Analizy

Kryptowaluta / autor: Pixabay
Kryptowaluta / autor: Pixabay

Jastrzębi prezes Glapiński, załamanie kryptowalut

Kamil Cisowski

Kamil Cisowski

dyrektor analiz i doradztwa inwestycyjnego, Dom Inwestycyjny Xelion

  • Opublikowano: 5 lipca 2024, 10:00

    Aktualizacja: 5 lipca 2024, 11:21

  • Powiększ tekst

Tak jak można się było spodziewać, pod nieobecność Amerykanów rynki w Europie nie dostarczyły może fascynującej sesji, ale na pewną taką, która daje pewne powody do zadowolenia. Z wyjątkiem słabego IBEX-u (0,09%) na głównych giełdach obserwowaliśmy dość wyraźne wzrosty. Najsilniejsze FTSE100 wzrosło o 0,86%, co można odczytać jako sugestie, że nawet inwestorzy wiążą pewne nadzieje z zakończeniem 14-letnich rządów torysów.

Warszawa się nie wyróżniała, WIG20 wzrósł o 0,22%, mWIG40 o 0,57%, a sWIG80 spadł o 0,30%. Wśród najważniejszych spółek silnie drożało LPP (+2,85%), ale brakowało mu jakiegokolwiek poważniejszego wsparcia. Na większości walorów panował marazm. Ciekawiej było wśród średnich – ostatnią poważną korektę odreagowywał Benefit (+4,07%), odpowiadając za dużą część wzrostu mWIG-u, dalej rósł Text (+4,58%), niemal 3% zyskiwał Dom Development. Można jednak argumentować, że najciekawsze rzeczy działy się poza giełdą. Podczas konferencji prasowej prezes A. Glapiński stwierdził, że przestrzeń na obniżki stóp pojawi się dopiero w 2026 r. Uważamy, że ta diagnoza jest całkowicie błędna, projekcja inflacyjna NBP budzi nasze poważne wątpliwości i nawet pomimo składu osobowego RPP podejrzewamy, że rynek będzie dyskontował kontynuację cięć w 2025 r. Z tej perspektywy otwiera się przestrzeń do inwestycji w polski dług długoterminowy – cykl obniżek Fed wkrótce się rozpocznie, w Europie możemy liczyć na kolejne 2-3 cięcia przed końcem roku. Rentowności długoterminowe będą w naszej ocenie spadały niezależnie od dalszych deklaracji Rady, która będzie w przyszłym roku (a może i w drugim półroczu) poddawana narastającej krytyce ekonomistów.

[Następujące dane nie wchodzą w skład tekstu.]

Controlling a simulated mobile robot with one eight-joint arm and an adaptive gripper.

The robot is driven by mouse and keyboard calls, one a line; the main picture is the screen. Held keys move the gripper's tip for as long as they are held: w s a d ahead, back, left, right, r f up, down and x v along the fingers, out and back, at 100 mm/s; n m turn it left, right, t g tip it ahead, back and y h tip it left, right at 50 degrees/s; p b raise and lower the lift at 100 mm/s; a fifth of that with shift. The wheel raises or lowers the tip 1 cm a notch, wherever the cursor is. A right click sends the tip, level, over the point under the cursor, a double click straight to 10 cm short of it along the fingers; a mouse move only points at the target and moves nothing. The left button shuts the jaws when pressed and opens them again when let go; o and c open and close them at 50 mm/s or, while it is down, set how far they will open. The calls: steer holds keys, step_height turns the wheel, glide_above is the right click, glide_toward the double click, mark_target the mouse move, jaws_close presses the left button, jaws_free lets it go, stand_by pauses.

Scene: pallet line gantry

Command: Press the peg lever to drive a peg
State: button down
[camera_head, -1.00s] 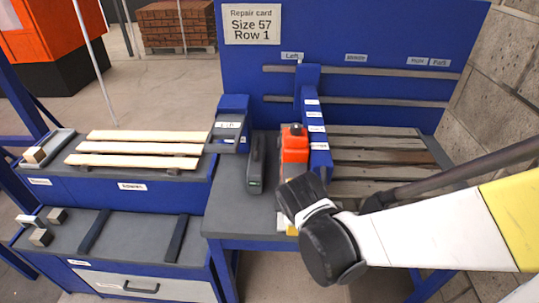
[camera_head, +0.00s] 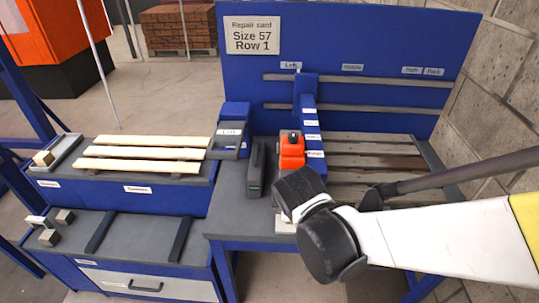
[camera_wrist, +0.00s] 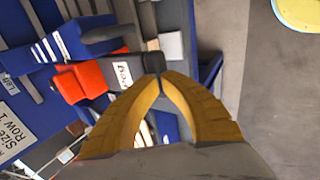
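The orange tool unit (camera_head: 291,152) with a black knob on top stands against the blue gantry post on the bench; it also shows in the wrist view (camera_wrist: 82,82). In the wrist view a dark part labelled "Peg" (camera_wrist: 122,72), apparently the peg lever, sticks out from the orange body. My gripper (camera_wrist: 158,76) has yellow fingers whose tips are together, at the dark end of this part. I cannot tell whether they touch it. In the head view my wrist hides the fingers and the lever.
A pallet (camera_head: 368,160) with grey slats lies right of the blue post (camera_head: 306,95). A dark upright tool (camera_head: 256,170) stands left of the orange unit. Pale boards (camera_head: 140,153) lie on the left bench. A repair card (camera_head: 252,35) reads Size 57, Row 1.

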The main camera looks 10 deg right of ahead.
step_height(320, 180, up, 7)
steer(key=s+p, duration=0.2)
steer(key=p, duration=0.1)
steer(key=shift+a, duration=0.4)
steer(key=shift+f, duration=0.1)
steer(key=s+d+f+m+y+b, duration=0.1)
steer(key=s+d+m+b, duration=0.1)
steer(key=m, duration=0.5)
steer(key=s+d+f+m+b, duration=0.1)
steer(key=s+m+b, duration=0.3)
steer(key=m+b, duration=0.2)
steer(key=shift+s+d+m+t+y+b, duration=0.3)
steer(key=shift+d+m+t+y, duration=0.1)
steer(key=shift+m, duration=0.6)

Rynki azjatyckie dziś spadają, ale w niewielkim stopniu przekłada się to na zachowanie kontraktów futures na amerykańskie i europejskie indeksy. Otwarcie może być lekko spadkowe, ale nie ma to dużego znaczenia z uwagi na późniejsze dane z rynku pracy – spodziewany jest wzrost zatrudnienia o 192 tys. osób. W reakcjach rynku na publikację coraz trudniej doszukać się logiki – przy wycenach prawdopodobieństwa obniżki we wrześniu na 67% potencjał do dalszej radości w przypadku słabszych ewentualnie liczb wydaje się jednak ograniczony. Generalnie warto naszym zdaniem zachować ostrożność, załamanie kryptowalut (Bitcoin traci obecnie 7% w ramach trwającej czwarty dzień wyprzedaży, Ethereum 9%) powinno być przynajmniej lekkim sygnałem ostrzegawczym. Całkowita klęska torysów w wyborach w Wielkiej Brytanii (obecne prognozy mówią o 109 mandatach dla nich wobec 402 Partii Pracy), niepewność związana z niedzielną II turą we Francji to kolejne czynniki, które mogą powodować chaotyczne ruchy na ryzykownych aktywach.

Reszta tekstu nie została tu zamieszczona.